• _DIRECTIONS FOR THIS TASK_: Could you repeat, exactly as they stand, the lines between the one with "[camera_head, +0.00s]" and the one with "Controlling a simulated", inclusive, minus the pictures?

• _DATA SEGMENT_:
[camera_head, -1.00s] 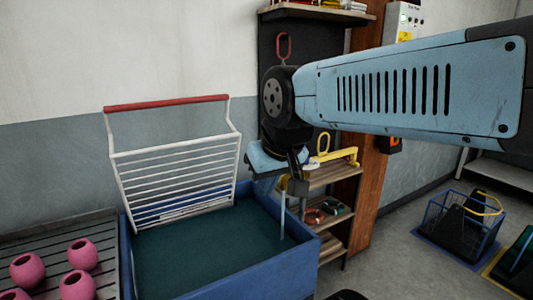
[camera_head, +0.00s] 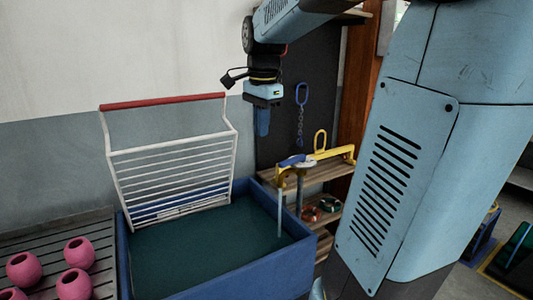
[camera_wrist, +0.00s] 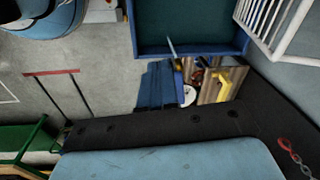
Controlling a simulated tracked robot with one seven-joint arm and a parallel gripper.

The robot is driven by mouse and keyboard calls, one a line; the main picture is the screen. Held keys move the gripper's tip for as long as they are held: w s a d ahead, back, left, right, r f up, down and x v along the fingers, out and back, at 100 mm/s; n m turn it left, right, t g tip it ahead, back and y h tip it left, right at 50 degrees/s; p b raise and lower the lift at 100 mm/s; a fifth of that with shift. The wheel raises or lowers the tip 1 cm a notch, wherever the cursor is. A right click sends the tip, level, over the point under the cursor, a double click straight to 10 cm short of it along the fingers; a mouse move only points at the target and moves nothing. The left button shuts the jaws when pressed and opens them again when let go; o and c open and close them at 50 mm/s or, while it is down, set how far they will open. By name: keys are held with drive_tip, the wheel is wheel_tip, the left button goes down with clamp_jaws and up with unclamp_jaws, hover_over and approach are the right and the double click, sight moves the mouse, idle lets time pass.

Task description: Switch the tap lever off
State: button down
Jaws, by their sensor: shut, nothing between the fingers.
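The tap stands at the tub's right rear corner in the head view. Its grey post (camera_head: 299,190) carries a blue lever (camera_head: 292,160), which lies roughly level. A thin pale stream (camera_head: 280,208) runs down into the blue tub (camera_head: 215,278). My gripper (camera_head: 263,130) is shut and empty, pointing down, above and left of the lever and apart from it. In the wrist view the tub (camera_wrist: 190,50) is at the top, with the pale stream (camera_wrist: 171,46) at its edge. The lever is hard to make out there.
A white rack (camera_head: 175,170) with a red bar stands at the tub's back. A blue hook and chain (camera_head: 301,100) hang on the dark panel. Pink pots (camera_head: 75,255) sit on slats at left.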

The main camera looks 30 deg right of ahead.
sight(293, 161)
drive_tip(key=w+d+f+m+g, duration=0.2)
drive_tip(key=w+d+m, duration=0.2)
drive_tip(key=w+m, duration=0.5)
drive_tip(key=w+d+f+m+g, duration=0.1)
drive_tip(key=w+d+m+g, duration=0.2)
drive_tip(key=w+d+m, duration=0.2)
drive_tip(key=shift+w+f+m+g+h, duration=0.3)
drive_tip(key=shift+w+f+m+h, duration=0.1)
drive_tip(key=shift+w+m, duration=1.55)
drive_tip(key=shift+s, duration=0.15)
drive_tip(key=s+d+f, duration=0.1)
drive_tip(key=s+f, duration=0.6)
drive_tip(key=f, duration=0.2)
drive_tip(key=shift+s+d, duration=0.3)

• _EXERCISE SOLUTION_:
[camera_head, +0.00s] 
[camera_wrist, +0.00s] 
Controlling a simulated tracked robot with one seven-joint arm and a parallel gripper.

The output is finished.